Ordinary Time
- May 29, 2016
- 2 min read
Pentecost is a long season. All summer long we’ll be in the season of Pentecost, at times referred to as “Ordinary Time.” I kind of like that. Ordinary Time. Just another day in the Kingdom of God! I wonder what that’s like.
We say God’s Kingdom is already but not yet. It’s here, all around us, but not fully realized. Does that mean we just don’t recognize it? Does that mean it’s here, unseen, like the air we breathe and the light by which we see though we cannot touch it or recognize it?
There’s no easy way to describe it. Perception varies by individuals, but it isn’t impossible to learn how to recognize it. That’s one of the promises of the gospel. For those who seek, finding will not be far behind. And it’s more recognizable still if we learn to recognize it together.

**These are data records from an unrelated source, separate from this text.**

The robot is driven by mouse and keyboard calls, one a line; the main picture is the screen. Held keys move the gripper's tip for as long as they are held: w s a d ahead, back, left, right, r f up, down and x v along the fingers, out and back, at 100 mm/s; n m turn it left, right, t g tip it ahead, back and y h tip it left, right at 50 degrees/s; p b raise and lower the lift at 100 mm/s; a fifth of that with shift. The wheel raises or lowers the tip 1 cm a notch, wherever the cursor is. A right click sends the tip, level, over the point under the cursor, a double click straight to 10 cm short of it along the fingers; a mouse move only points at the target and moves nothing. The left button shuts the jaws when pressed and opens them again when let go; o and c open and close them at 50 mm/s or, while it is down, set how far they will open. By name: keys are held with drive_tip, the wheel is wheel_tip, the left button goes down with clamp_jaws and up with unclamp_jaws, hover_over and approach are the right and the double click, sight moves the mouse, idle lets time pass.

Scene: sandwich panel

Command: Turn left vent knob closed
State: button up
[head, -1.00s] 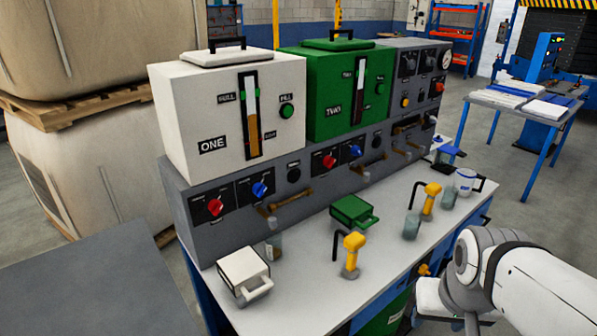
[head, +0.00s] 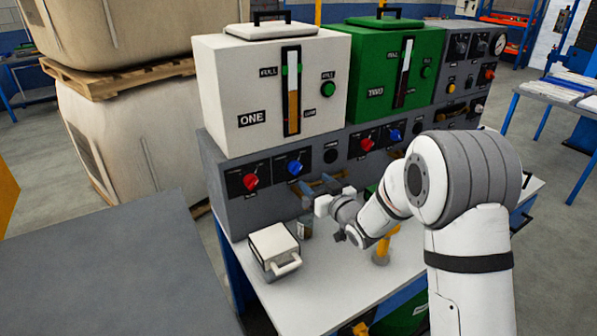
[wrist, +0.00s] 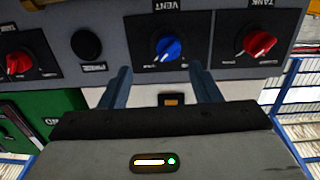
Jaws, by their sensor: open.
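The left vent knob is blue (head: 295,168) and sits on the grey panel below the white tank marked ONE. In the wrist view the blue knob (wrist: 168,48) shows upside down under its VENT label, its grip slightly tilted. My gripper (head: 318,188) is in front of the panel, just right of and below the knob in the head view. In the wrist view my gripper (wrist: 160,72) is open and empty, its two fingers pointing at the panel with the knob beyond and between them. The fingers look apart from the knob.
A red tank knob (head: 250,181) is left of the vent knob, a black round button (head: 331,155) right of it.

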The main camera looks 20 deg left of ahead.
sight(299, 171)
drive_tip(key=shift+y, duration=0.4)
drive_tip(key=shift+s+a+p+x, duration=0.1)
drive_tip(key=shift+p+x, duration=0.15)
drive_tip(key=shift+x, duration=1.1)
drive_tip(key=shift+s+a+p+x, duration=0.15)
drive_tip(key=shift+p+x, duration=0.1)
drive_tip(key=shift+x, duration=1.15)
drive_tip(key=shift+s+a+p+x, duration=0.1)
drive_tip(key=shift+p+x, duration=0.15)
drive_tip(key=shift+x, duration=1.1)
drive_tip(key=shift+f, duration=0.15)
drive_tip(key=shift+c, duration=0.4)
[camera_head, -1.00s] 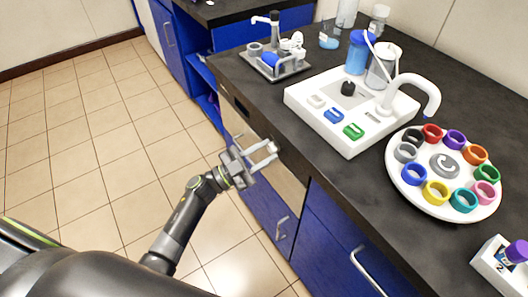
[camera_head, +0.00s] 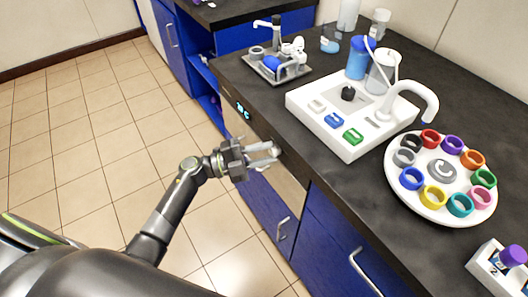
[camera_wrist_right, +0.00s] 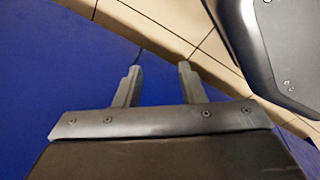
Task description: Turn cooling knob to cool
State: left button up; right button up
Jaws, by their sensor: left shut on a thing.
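My left gripper (camera_head: 275,153) is at the steel front panel (camera_head: 289,183) below the black counter edge. Its two fingers are closed around the small cooling knob (camera_head: 275,150), which is mostly hidden between the fingertips. A small display (camera_head: 242,110) on the same front, up and to the left of the gripper, is lit with cyan characters too small to read. My right gripper (camera_wrist_right: 160,68) shows in the right wrist view, with its fingers apart and nothing between them, beside a blue surface.
On the counter (camera_head: 350,195) stand a white bioreactor unit (camera_head: 318,121) with colored buttons, a round white tray (camera_head: 411,204) of colored rings and a small sink tray (camera_head: 290,76). Blue cabinets (camera_head: 335,237) with handles are below. The tiled floor (camera_head: 85,130) at left is open.

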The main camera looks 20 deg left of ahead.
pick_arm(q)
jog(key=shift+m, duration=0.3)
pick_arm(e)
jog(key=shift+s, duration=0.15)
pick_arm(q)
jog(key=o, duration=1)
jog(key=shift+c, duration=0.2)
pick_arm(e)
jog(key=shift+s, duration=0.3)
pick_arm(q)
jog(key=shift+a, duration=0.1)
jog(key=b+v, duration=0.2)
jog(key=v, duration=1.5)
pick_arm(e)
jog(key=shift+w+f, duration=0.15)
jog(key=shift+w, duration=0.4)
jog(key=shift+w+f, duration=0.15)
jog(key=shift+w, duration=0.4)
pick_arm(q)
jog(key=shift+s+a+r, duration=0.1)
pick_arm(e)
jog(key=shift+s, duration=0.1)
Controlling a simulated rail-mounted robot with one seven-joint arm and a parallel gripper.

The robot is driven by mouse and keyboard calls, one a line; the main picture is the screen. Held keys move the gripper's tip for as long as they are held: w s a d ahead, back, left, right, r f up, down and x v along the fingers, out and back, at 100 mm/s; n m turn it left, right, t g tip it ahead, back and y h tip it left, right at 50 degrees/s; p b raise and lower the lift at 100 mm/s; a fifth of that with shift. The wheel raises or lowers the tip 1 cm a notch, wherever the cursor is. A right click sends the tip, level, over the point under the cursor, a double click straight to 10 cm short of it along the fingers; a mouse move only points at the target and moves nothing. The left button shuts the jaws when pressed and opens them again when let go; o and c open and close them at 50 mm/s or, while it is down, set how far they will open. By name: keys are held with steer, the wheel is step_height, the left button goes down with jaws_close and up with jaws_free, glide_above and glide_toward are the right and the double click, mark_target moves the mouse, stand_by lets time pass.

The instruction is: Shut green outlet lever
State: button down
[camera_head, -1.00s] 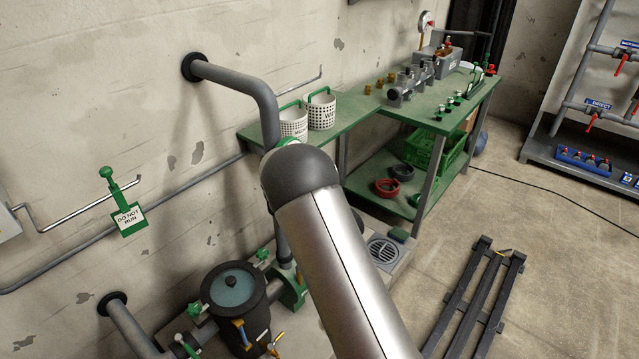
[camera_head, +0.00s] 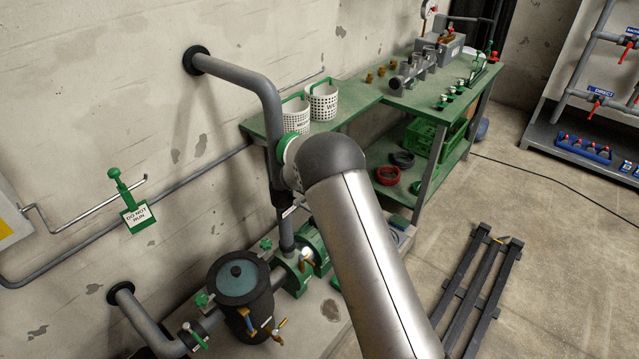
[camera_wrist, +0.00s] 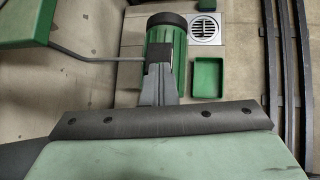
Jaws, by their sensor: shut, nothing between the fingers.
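Green handles show on the pipework in the head view: a green lever (camera_head: 195,337) on the lower pipe left of the dark strainer pot (camera_head: 240,305), and a green handle (camera_head: 265,244) right behind the pot. I cannot tell which is the outlet lever. My gripper (camera_wrist: 158,74) shows in the wrist view with its fingers together and empty. Its tips overlap the view of a green ribbed cylinder with a dark cap (camera_wrist: 166,21); contact cannot be told. A thin grey rod (camera_wrist: 95,56) runs in from the left towards the fingers. In the head view my arm hides the gripper.
A grey vertical pipe (camera_head: 262,88) stands close beside my arm. A green bench (camera_head: 350,118) with white baskets (camera_head: 322,101) is behind. A "DO NOT RUN" tag (camera_head: 138,216) hangs on the left wall.

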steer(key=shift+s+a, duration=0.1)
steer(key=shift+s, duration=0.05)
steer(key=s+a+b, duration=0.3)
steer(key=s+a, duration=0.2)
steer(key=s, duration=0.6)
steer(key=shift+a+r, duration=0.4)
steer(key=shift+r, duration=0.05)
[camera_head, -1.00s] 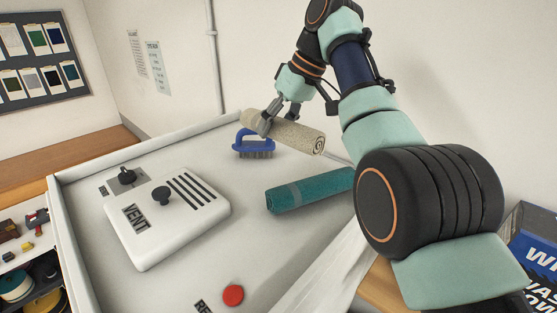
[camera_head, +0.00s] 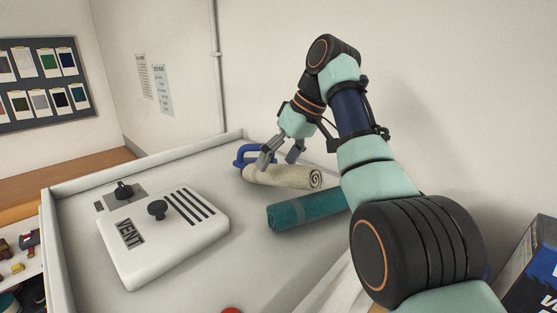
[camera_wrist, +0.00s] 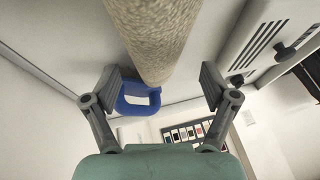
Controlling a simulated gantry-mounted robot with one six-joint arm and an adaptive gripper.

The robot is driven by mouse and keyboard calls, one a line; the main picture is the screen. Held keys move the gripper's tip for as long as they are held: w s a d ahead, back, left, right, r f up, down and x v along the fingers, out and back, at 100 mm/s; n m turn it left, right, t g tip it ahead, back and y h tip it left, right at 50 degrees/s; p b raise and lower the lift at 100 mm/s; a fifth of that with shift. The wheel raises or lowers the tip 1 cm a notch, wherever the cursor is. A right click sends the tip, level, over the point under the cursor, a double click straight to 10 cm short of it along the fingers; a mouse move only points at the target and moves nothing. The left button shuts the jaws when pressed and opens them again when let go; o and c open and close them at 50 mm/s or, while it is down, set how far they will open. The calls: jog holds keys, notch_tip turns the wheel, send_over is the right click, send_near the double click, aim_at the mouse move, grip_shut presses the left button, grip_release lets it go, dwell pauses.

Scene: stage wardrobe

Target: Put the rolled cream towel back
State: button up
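The rolled cream towel (camera_head: 290,177) lies on the white tabletop, its spiral end facing right. It is in front of the blue brush and behind the rolled teal towel (camera_head: 305,209). My gripper (camera_head: 278,155) is just above and behind the cream towel, fingers spread. In the wrist view, the cream towel (camera_wrist: 153,38) comes in from the top between the open fingers (camera_wrist: 163,86), with a clear gap on both sides. The blue brush (camera_head: 243,154) is partly hidden behind the towel and gripper; its handle (camera_wrist: 138,104) shows in the wrist view.
Raised rims (camera_head: 140,168) edge the surface. A red button (camera_head: 232,310) shows at the front. A dark box (camera_head: 530,262) is at the far right.

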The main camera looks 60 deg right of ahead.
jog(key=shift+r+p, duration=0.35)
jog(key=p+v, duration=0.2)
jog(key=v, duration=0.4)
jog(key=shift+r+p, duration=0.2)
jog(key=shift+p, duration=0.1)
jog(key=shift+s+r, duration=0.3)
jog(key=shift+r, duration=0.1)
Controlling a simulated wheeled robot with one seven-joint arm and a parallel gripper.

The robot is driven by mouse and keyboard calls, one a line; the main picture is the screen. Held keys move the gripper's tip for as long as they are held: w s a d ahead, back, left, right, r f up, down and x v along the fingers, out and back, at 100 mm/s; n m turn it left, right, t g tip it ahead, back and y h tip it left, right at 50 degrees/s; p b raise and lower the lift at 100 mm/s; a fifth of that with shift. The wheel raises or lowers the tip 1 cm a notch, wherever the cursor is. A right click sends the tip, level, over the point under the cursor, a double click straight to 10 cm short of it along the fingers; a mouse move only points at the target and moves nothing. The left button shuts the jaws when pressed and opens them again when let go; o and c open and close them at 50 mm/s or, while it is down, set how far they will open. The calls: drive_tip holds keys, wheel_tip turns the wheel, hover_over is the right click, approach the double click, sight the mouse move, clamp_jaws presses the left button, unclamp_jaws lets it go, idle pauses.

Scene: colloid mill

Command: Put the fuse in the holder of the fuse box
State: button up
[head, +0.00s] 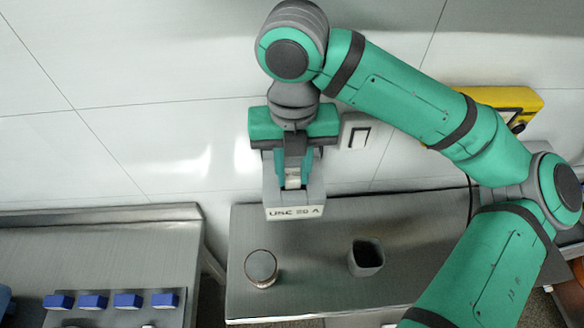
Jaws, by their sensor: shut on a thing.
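The grey fuse box (272,198) is on the white wall above the back of the steel table, with a label on its lower front that reads about "USE 20 A". My gripper (292,180) points down at the fuse box, its fingers within the box's outline. It is shut on a small pale piece, the fuse (292,181), which shows between the fingertips. The holder inside the box is hidden behind the fingers and fuse, so I cannot tell whether the fuse touches it.
A switch (357,133) and a yellow box (505,102) are on the wall to the right. Another steel bench (100,250) with blue blocks (94,301) stands left.

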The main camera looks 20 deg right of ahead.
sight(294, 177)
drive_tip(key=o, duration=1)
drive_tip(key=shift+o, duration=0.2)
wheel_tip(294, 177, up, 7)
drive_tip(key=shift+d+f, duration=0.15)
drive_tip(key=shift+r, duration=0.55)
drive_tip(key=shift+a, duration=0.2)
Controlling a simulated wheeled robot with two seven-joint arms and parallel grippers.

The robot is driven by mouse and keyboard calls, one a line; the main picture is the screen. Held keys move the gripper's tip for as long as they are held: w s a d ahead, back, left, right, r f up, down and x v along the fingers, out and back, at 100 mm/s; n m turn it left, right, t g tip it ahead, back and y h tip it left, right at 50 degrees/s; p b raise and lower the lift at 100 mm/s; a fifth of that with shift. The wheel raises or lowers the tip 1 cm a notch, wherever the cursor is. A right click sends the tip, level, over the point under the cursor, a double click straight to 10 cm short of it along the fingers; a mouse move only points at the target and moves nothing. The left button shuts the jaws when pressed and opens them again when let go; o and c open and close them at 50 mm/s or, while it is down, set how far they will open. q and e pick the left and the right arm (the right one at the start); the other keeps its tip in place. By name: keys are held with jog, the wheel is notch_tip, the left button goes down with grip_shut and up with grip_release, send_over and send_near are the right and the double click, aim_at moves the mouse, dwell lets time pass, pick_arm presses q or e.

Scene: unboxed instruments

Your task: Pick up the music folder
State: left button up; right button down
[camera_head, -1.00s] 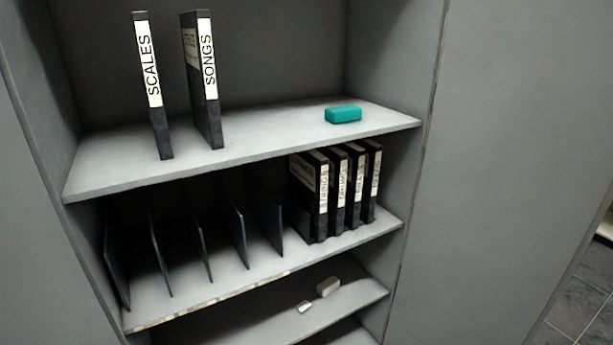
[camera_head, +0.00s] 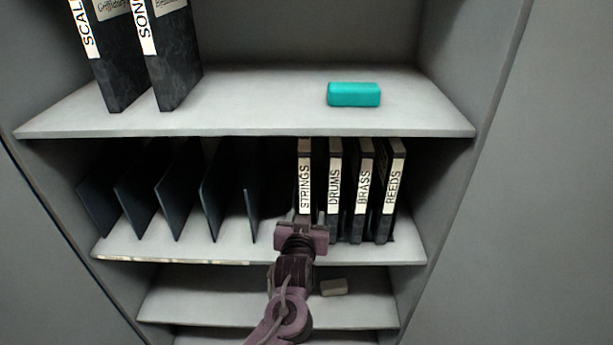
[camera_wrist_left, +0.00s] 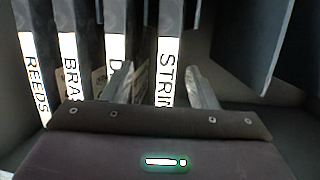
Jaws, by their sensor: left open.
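Several black folders with white spine labels stand upright on the middle shelf. STRINGS (camera_head: 304,178) is leftmost in the head view, then DRUMS (camera_head: 334,185), BRASS (camera_head: 363,185) and REEDS (camera_head: 393,185). My left gripper (camera_head: 303,220) is open at the lower front of STRINGS and hides its bottom. In the left wrist view, the STRINGS spine (camera_wrist_left: 168,65) shows between the two fingers of the left gripper (camera_wrist_left: 162,85). One finger overlaps the DRUMS spine (camera_wrist_left: 115,50); contact cannot be told. Which folder is the music folder is not shown. My right gripper is not in view.
Dark upright dividers (camera_head: 212,195) stand left of STRINGS. The upper shelf (camera_head: 260,105) holds SCALES (camera_head: 118,70), SONGS (camera_head: 172,60) and a teal case (camera_head: 353,94). Grey cabinet sides flank the shelves.

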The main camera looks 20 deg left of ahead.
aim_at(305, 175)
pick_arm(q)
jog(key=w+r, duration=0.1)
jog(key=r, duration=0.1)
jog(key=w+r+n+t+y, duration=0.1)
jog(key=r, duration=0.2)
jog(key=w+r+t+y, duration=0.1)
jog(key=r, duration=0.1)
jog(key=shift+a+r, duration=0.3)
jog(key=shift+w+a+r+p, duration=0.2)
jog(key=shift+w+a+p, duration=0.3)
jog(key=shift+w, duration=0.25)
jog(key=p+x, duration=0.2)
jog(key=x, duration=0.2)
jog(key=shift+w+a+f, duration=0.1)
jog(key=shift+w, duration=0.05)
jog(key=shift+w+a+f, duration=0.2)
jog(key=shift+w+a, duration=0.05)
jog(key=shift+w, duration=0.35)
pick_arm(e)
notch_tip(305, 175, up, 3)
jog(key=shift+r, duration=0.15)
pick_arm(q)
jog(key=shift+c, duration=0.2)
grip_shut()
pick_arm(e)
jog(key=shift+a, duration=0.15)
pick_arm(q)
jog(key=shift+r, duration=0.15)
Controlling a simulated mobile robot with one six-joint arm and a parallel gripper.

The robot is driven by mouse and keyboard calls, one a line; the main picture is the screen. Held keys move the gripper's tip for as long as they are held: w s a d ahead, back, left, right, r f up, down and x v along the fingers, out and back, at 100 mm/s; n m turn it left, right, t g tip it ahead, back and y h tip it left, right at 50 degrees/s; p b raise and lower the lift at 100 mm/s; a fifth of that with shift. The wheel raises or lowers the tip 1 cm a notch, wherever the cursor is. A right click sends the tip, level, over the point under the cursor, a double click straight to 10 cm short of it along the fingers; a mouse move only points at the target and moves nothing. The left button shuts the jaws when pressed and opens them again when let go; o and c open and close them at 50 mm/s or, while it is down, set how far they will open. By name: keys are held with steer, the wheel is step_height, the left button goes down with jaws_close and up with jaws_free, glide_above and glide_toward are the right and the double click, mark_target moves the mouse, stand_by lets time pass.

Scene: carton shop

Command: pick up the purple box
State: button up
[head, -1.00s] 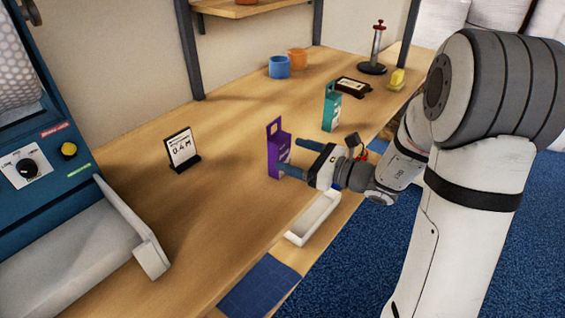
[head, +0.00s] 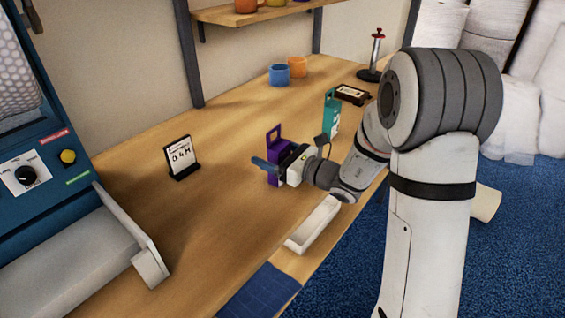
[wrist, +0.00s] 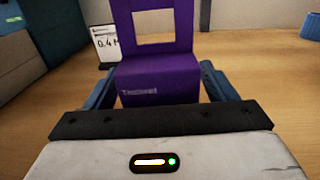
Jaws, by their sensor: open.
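The purple box (head: 274,145) stands upright on the wooden bench. It has a tall back panel with a square window, which shows large in the wrist view (wrist: 153,78). My gripper (head: 270,170) is at the box, with its blue fingers open. In the wrist view my gripper (wrist: 160,92) has one finger on each side of the box's lower body. Whether either finger touches the box I cannot tell. The front of the box is partly hidden by my gripper in the head view.
A teal box (head: 331,115) stands behind my arm. A white tray (head: 314,226) lies at the bench's front edge. The bench between sign and purple box is clear.

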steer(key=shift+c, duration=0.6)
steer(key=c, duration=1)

Ordinary time is the perfect time to become mindful of God’s Kingdom. During this long season, we explore the Bible together in all of its humanness and Godliness. We read and think about stories that happened long ago and we mull over how silly it is that we are still living them out. Same struggles, same insecurities, same misunderstandings, same attempts to sabotage the glorious, rebellious gospel so that it will agree with us! (Can you imagine? What kind of gospel seeks to agree with us?) Every little story is another page in that long conversation with God begun thousands of years ago and continuing on long after the last page of the Bible has been read.
It is in Ordinary Time that we catch glimpses of our own stories joining with those that have gone before. Like streams and creeks that become rivers and oceans, our stories and our lives join those of others and because it is Ordinary Time, we are allowed to slow down and become mindful of one another and of God with us.
Maybe that is what Ordinary Time is for. We are not caught in the amber of God’s Kingdom, but we are moving and growing and dynamic parts of it. It is when things are flowing past and swirling about that we may come to see it. Slowly at first, but over time, might we begin to see God’s Kingdom in the smallest of things? Ordinary things. Wouldn’t that be a wonder in and of itself? To be able to see God’s glory in the smallest, ordinary things?